Exercise objective: Transcribe only the lines of the listing below from the one holding "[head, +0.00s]" through the one holding "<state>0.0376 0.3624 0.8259", inclusive, without any change.

Manipulation episode records
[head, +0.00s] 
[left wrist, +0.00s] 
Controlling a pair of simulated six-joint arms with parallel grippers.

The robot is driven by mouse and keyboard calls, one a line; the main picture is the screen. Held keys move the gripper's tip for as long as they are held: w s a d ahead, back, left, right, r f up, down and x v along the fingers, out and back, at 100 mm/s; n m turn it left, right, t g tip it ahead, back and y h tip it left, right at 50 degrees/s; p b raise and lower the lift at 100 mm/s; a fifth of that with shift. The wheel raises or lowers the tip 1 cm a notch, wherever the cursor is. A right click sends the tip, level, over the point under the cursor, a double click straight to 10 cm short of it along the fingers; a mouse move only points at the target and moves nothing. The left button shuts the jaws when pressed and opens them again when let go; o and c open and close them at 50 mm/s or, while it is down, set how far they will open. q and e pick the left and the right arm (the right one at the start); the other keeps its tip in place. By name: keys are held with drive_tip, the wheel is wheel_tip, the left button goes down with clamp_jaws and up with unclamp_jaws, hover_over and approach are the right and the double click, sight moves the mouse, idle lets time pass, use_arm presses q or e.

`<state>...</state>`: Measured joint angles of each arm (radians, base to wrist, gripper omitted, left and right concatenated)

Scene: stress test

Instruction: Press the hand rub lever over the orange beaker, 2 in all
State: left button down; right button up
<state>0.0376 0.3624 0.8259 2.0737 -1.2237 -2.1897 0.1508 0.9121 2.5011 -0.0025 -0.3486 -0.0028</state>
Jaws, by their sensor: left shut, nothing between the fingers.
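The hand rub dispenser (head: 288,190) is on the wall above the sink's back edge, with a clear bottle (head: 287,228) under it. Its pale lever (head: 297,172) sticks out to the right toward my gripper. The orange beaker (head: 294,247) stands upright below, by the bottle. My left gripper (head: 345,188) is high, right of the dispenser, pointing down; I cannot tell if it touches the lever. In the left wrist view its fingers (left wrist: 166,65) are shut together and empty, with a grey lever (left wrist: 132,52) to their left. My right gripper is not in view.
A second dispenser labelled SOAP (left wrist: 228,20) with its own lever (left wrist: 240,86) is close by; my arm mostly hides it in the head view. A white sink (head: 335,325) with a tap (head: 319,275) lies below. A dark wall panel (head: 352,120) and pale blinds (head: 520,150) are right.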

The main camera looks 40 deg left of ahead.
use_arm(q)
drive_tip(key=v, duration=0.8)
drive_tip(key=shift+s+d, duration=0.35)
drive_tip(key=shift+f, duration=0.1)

==

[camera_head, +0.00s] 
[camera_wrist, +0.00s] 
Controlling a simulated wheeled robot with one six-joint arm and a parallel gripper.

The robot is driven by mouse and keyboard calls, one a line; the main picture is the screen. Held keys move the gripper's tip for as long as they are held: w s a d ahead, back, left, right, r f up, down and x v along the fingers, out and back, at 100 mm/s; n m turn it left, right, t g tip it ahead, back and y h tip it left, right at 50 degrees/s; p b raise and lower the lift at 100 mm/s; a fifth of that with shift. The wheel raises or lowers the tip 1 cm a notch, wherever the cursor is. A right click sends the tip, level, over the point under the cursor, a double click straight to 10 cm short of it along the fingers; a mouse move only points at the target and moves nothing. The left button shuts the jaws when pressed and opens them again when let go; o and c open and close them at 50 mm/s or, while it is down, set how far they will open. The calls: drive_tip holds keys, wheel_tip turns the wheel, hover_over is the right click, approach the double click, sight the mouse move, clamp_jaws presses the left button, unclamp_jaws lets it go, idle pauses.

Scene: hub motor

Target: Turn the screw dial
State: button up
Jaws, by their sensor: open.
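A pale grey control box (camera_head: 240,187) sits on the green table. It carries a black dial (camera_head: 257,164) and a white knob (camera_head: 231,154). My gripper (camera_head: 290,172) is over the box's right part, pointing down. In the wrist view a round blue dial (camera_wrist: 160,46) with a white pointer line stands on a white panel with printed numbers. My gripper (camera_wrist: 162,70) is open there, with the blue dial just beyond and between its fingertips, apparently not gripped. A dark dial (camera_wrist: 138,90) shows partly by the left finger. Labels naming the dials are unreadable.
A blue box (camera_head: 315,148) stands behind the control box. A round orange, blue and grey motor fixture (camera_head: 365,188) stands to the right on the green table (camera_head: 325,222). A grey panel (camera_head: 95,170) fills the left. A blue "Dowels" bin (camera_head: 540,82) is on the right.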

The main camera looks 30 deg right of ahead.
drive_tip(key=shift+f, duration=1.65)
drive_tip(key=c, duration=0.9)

Result of this exercise:
[head, +0.00s] 
[left wrist, +0.00s] 
Controlling a pair of simulated six-joint arms with parallel grippers.

The robot is driven by mouse and keyboard calls, one a line; the main picture is the screen. Held keys move the gripper's tip for as long as they are held: w s a d ahead, back, left, right, r f up, down and x v along the fingers, out and back, at 100 mm/s; n m turn it left, right, t g tip it ahead, back and y h tip it left, right at 50 degrees/s; p b raise and lower the lift at 100 mm/s; a fifth of that with shift. The wheel raises or lowers the tip 1 cm a notch, wherever the cursor is. A right click sends the tip, level, over the point under the cursor, a double click straight to 10 cm short of it along the fingers; a mouse move only points at the target and moves nothing. The left button shuts the jaws when pressed and opens them again when let go; o and c open and close them at 50 mm/s or, while it is down, set how far they will open. q and e pick the left and the right arm (the right one at the start); the other keeps its tip in place. By name: keys are held with drive_tip, the wheel is wheel_tip, the left button goes down with clamp_jaws and up with unclamp_jaws, hover_over and approach are the right and the double click, sight moves the mouse, idle lets time pass, use_arm presses q or e.

`<state>...</state>`: Measured joint angles of each arm (radians, base to wrist, gripper omitted, left and right concatenated)

Scene: stress test

Instruction: Press the hand rub lever over the orange beaker, 2 in all
State: left button down; right button up
<state>0.0376 0.3624 0.8259 2.0737 -1.2237 -2.1897 0.1508 0.9121 2.5011 -0.0025 -0.3486 -0.0028</state>

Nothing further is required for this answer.